La force préférée à la négociation

Notre problème majeur est de défendre l’Europe et nos démocraties contre les menaces terroristes, les attaques subversives et les conflits à nos frontières. Le Kremlin porte la responsabilité du conflit en Ukraine, et a mis ainsi en danger la sécurité européenne. Il mène la guerre en Syrie sans proposer d’issue pacifique, ni de protection humanitaire, et en espérant nous imposer la reconstruction d’un pays détruit. Le nouveau « plébiscite » ne modérera pas Vladimir Poutine. Au contraire, il le pousse à ne rien lâcher, à toujours préférer la force à la négociation, le diktat au compromis, la fermeture à l’ouverture.

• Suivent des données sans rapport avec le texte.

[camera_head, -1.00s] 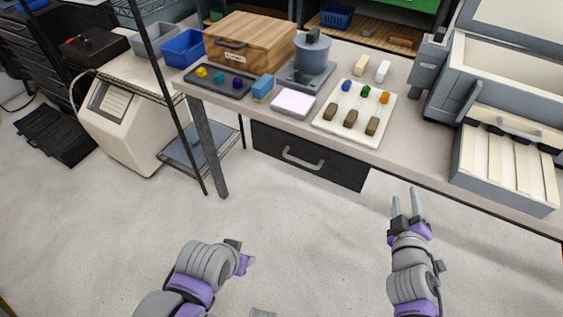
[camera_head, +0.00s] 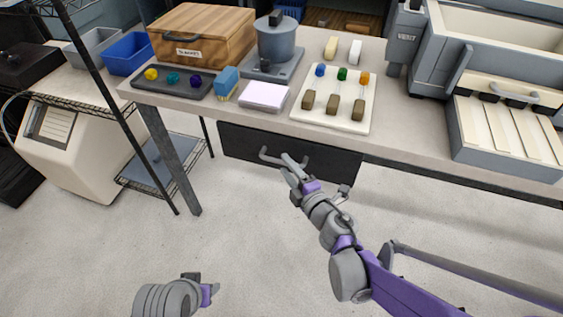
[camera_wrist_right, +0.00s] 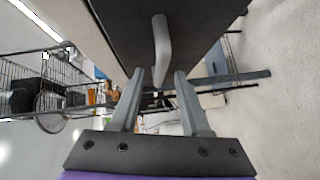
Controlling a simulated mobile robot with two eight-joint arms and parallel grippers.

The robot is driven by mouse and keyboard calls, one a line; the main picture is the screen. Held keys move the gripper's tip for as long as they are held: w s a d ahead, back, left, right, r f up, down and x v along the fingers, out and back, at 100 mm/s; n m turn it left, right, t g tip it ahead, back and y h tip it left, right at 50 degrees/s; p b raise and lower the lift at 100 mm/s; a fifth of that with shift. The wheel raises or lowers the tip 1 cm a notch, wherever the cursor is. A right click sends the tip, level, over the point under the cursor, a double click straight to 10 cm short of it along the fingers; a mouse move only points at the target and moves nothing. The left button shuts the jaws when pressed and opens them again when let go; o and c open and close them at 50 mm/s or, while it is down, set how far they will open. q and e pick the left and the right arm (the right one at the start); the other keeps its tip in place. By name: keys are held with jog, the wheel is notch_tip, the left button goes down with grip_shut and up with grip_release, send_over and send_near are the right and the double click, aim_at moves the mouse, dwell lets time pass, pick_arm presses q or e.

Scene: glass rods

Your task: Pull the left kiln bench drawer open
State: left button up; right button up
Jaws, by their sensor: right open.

Dans son propre pays, le président russe continuera à refuser toute réforme économique et sociale d’envergure qui pourrait l’obliger à ouvrir le cercle des puissants et à accepter une saine concurrence. Il n’acceptera pas de rendre des comptes aux 140 millions de personnes qu’il entend gouverner sans résistance. Pourtant, les élites dirigeantes savent que le pays traverse une crise majeure : l’insécurité matérielle grandit, les inégalités se creusent, l’absence de perspectives mine le moral de millions de jeunes. Leur tactique est d’en faire porter la responsabilité aux ennemis extérieurs, l’Amérique, l’Ukraine, l’Europe. Cette méthode pourrait atteindre ses limites si le sentiment d’être mal gouvernés par un régime corrompu se développe au sein de la société.

Pour nous, Européens, comme pour les Ukrainiens, Géorgiens, et autres voisins de la Russie, la réélection de Vladimir Poutine a fait monter le niveau d’alerte d’un cran. Un homme qui s’accroche au pouvoir indéfiniment aura la force de guerroyer, pas celle de négocier et de trouver des issues aux conflits.